● TASK DIRECTIONS: Write out the data below exactly as given, without any of its pictures.

————————

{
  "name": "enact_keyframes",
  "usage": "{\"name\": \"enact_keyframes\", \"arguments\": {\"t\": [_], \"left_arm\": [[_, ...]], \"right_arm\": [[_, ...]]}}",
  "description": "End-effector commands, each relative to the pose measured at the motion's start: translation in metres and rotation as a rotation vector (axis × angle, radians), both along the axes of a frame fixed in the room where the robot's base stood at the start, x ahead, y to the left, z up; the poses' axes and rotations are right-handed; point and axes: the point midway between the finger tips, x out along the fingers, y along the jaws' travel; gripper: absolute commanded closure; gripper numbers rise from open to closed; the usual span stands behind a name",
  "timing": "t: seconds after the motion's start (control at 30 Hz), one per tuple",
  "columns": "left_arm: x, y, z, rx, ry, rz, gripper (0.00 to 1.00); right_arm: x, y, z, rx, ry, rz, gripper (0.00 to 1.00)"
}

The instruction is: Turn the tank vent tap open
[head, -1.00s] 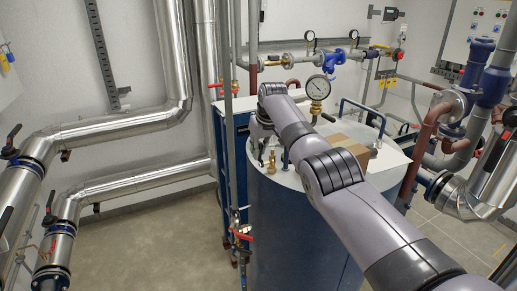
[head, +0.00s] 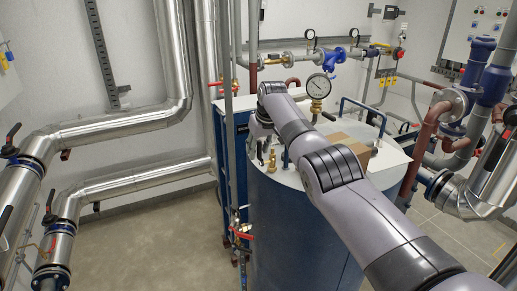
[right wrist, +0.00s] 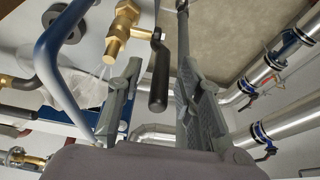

————————

● FULL SOLUTION:
{
  "name": "enact_keyframes",
  "usage": "{\"name\": \"enact_keyframes\", \"arguments\": {\"t\": [_], \"left_arm\": [[_, ...]], \"right_arm\": [[_, ...]]}}",
  "description": "End-effector commands, each relative to the pose measured at the motion's start: translation in metres and rotation as a rotation vector (axis × angle, radians), both along the axes of a frame fixed in the room where the robot's base stood at the start, x ahead, y to the left, z up; the poses' axes and rotations are right-handed; point and axes: the point midway between the finger tips, x out along the fingers, y along the jaws' travel; gripper: absolute commanded closure; gripper numbers rise from open to closed; the usual span stands behind a name",
  "timing": "t: seconds after the motion's start (control at 30 Hz), one per tuple",
  "columns": "left_arm: x, y, z, rx, ry, rz, gripper (0.00 to 1.00); right_arm: x, y, z, rx, ry, rz, gripper (0.00 to 1.00)"
}

The instruction is: Turn the tank vent tap open
[head, -1.00s] 
[head, +0.00s] 
[right wrist, +0.00s] 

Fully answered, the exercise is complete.